In Italia “Teresa e Isabella” esce per la prima volta nel 1969. Scrive Carlo Jansiti in postfazione: “Era la storia di una delicata quanto «scabrosa» iniziazione omosessuale in un collegio femminile, d’ispirazione autobiografica come quasi tutta l’opera di Violette Leduc, e il successo, in Francia come in Italia, dipese piú da ragioni socioculturali che da meriti letterari. Erano iniziati gli anni della contestazione, i vecchi parametri scricchiolavano, e aleggiava intorno all’autrice di La bastarda un’aura sulfureuse“. Violette Leduc, quindi, apprezzata per ragioni che, spesso, non avevano alcuna attinenza con la letteratura. Il fatto che la Leduc era (e continuerà a essere) una scrittrice dal talento immenso passava in secondo piano rispetto allo scandalo che le sue storie riuscivano a generare. E lo scandalo produce sempre attrazione, morbosità, accanimento, fraintendimenti. L’erotismo omosessuale femminile descritto da una donna, nei dettagli più intimi e minuziosi, è stato accettato con molta fatica e, a ben guardare, ancora oggi continua a essere un tormento morale per molti. In Italia e non solo.

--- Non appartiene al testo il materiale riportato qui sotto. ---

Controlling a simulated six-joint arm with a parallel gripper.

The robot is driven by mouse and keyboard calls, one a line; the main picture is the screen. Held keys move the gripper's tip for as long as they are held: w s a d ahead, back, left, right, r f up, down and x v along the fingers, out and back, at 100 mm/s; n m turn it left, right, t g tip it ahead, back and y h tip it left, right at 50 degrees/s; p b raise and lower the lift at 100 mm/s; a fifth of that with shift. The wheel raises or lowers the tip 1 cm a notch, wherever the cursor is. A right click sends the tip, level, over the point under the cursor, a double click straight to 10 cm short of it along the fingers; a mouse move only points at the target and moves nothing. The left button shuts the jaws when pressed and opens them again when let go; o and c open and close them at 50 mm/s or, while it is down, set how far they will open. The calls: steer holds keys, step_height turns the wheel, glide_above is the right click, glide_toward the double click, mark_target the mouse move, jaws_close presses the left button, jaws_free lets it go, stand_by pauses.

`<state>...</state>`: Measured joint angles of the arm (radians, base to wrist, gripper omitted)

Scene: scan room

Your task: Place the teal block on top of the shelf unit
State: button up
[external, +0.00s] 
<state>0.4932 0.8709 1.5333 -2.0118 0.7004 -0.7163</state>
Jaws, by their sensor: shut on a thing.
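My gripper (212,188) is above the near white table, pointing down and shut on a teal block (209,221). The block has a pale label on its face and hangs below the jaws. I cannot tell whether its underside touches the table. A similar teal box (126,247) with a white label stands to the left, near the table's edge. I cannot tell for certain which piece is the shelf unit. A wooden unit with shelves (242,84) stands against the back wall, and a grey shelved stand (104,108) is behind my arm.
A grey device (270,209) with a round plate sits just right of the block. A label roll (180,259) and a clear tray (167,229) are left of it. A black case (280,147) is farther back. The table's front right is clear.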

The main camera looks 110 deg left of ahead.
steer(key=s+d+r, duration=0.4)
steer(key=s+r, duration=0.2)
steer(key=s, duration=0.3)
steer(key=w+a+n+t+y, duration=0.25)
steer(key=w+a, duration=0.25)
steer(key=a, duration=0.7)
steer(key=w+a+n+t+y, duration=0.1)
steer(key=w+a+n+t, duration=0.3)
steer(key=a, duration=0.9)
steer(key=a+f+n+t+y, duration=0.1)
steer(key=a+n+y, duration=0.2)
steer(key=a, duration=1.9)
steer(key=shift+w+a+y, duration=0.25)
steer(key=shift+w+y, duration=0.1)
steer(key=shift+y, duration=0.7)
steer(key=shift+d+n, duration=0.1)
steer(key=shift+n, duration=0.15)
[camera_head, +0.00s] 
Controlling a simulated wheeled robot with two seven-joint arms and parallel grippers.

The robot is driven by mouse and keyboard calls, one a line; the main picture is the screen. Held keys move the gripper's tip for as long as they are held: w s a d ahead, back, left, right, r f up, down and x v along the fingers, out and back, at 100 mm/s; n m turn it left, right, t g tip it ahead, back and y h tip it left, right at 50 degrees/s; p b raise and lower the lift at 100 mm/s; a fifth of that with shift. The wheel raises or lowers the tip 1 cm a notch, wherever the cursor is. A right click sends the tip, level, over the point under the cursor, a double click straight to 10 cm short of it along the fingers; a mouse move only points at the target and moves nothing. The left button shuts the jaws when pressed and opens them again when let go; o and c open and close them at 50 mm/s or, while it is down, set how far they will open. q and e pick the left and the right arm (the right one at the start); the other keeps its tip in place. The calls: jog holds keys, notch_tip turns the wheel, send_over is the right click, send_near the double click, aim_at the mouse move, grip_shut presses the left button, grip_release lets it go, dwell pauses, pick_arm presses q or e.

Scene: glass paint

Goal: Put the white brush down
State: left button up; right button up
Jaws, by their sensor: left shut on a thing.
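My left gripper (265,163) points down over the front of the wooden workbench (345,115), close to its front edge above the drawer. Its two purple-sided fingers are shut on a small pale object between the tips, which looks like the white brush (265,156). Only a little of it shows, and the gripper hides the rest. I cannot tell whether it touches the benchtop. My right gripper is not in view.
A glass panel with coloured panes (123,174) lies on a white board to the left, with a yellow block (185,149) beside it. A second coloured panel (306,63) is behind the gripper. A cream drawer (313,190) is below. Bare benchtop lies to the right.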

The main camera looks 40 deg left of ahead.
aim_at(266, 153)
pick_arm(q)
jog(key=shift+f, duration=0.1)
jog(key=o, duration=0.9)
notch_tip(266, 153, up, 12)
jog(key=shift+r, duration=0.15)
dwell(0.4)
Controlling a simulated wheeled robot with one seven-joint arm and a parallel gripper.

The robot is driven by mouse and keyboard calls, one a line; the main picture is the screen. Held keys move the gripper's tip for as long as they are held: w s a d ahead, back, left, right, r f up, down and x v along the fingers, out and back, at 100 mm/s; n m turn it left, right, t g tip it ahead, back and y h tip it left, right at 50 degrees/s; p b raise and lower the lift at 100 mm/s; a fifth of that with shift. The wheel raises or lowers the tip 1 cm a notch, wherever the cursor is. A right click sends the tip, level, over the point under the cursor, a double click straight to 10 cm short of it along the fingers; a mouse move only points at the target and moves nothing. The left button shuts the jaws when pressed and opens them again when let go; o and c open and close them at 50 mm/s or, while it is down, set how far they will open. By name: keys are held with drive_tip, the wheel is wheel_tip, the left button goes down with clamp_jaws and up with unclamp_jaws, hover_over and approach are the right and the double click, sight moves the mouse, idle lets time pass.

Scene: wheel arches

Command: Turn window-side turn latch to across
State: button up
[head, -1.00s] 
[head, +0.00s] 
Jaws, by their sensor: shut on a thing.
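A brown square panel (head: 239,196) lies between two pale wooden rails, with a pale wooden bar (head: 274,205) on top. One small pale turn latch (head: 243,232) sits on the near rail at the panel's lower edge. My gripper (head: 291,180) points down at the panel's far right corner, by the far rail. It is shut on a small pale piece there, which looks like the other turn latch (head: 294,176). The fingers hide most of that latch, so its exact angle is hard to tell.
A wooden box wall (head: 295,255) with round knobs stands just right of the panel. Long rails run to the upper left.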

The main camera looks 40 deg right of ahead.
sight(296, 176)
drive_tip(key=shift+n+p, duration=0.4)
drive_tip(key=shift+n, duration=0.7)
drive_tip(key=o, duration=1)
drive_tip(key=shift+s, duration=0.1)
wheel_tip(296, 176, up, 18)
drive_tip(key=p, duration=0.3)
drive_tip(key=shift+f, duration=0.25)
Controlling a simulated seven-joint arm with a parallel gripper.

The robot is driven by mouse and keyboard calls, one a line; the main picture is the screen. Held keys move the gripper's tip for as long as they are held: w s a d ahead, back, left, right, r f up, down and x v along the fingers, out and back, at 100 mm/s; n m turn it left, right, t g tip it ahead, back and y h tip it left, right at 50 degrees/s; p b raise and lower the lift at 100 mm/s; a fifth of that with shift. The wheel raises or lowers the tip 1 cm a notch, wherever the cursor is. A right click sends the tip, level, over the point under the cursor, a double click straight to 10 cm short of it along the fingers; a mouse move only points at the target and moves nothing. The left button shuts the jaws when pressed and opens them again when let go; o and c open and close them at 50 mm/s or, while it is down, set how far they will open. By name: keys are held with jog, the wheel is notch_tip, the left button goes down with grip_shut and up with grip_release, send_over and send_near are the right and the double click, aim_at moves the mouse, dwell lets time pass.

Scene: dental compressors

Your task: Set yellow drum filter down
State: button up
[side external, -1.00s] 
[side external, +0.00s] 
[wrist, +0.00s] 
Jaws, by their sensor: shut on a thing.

La forza di “Thérèse e Isabelle”, però, non è solo nell’audacia senza filtri di chi precorre i tempi e polverizza ogni conformismo, ma anche nella bellezza di uno stile che incanta e trasporta come in una spirale senza fine, un’ipnotica cadenza di parole ricercate, sorprendenti, laceranti. C’è l’insolenza genuina di chi sa maneggiare il proprio estro, di chi riconosce il valore di quel che vuole ed è pienamente consapevole della bellezza che riesce a generare sulla pagina. “Thérèse e Isabelle” è la storia di un primo, ossessivo amore tra due diciassettenni. È l’incontro fiammeggiante di due corpi che vivono la scoperta del piacere, quello offerto e quello ricevuto. Una relazione elettrica perché piena di scoperte, di attese lasciate a decantare, di incontri furtivi, di estasi inarrivabili.
C’è tutta la furia di un amore che deve tenersi nascosto: dalle compagne, dalle sorveglianti, dalle famiglie. “Mi dedicavo a lei con tanta concentrazione che la carne era irreale. Pensavo, troppo vicina al sesso, che volevo darle quello che desiderava. Il mio spirito era prigioniero della carne, la mia abnegazione era sempre piú grande“. È un perenne rilancio di senso, questo romanzo. Una schiusa e vorticosa lirica d’amore e di ricerca di sé nell’altra. Il terrore della possibile perdita è, come per ogni storia d’amore appena sbocciata, un’ipotesi che ferisce anche se non ha premesse al vero. Ci sono, qui, tutti gli aspetti più ingenui e assillanti di un’iniziazione amorosa ed è incantevole anche per questo. Un’esplorazione esclusiva dei corpi e del piacere che i corpi sanno esprimere, il tutto attraverso la descrizione della precisione millimetrica dei gesti, anche i più intimi, che al piacere conducono. Violette Leduc non cerca lo scandalo, questo è evidente, Violette Leduc tenta di far sentire ciò che una donna sente. E tale intento, purtroppo, è ancora percepito da alcuni come un tabù.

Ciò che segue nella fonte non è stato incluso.